— BEGIN —

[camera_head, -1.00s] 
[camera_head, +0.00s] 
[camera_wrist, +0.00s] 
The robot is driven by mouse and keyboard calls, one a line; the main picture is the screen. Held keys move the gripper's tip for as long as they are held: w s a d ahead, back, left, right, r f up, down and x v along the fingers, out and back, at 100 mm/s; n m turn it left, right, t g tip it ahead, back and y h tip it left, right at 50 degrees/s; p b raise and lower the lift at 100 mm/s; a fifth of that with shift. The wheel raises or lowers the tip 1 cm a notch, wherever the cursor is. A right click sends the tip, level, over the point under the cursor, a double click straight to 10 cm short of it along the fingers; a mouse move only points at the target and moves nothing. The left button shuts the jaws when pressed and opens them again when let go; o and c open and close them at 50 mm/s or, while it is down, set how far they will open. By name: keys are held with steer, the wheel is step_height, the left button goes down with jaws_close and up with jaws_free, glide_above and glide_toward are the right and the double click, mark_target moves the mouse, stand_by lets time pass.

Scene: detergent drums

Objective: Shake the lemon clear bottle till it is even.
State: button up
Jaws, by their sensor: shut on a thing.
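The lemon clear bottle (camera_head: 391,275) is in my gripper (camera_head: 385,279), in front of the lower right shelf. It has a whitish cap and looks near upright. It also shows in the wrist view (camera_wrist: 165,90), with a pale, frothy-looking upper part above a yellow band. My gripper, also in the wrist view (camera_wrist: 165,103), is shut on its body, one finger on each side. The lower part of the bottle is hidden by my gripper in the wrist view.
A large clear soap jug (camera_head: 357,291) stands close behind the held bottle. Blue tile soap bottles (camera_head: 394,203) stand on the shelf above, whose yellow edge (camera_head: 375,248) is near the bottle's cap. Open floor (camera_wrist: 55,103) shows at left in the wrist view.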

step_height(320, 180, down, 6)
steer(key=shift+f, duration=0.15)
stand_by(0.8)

— END —
— BEGIN —

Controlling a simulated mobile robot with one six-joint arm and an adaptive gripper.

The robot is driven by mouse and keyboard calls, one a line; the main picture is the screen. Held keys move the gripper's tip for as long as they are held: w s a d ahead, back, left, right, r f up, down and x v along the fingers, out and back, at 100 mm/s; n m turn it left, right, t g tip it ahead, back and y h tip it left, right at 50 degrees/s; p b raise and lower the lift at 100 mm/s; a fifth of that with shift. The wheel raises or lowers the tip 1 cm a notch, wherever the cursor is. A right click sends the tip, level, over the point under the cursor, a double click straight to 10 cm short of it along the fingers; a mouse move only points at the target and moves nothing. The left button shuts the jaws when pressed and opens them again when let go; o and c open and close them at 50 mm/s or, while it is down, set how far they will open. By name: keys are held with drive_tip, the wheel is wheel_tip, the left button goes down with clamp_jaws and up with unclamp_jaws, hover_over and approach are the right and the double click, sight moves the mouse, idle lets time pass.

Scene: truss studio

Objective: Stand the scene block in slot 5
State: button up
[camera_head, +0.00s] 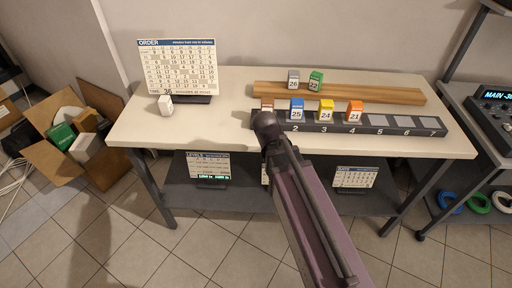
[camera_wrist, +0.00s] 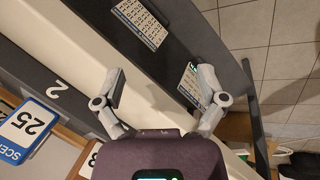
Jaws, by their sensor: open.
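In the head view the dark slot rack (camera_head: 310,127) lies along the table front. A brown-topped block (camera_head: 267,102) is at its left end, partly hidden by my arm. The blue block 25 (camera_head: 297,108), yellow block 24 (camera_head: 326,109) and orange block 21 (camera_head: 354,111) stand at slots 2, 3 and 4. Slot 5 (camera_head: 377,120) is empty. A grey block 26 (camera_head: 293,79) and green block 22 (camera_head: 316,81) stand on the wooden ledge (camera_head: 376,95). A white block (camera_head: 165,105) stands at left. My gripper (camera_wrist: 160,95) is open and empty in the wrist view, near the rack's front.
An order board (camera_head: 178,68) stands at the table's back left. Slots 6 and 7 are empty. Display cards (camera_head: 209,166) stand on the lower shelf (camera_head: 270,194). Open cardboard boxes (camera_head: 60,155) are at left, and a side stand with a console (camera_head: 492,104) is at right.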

— END —

WHAT THE TASK REQUIRES ::
Report how many lines of the listing hold the string "Objective", giving only the number.

ANSWER FOR THE TASK ::
2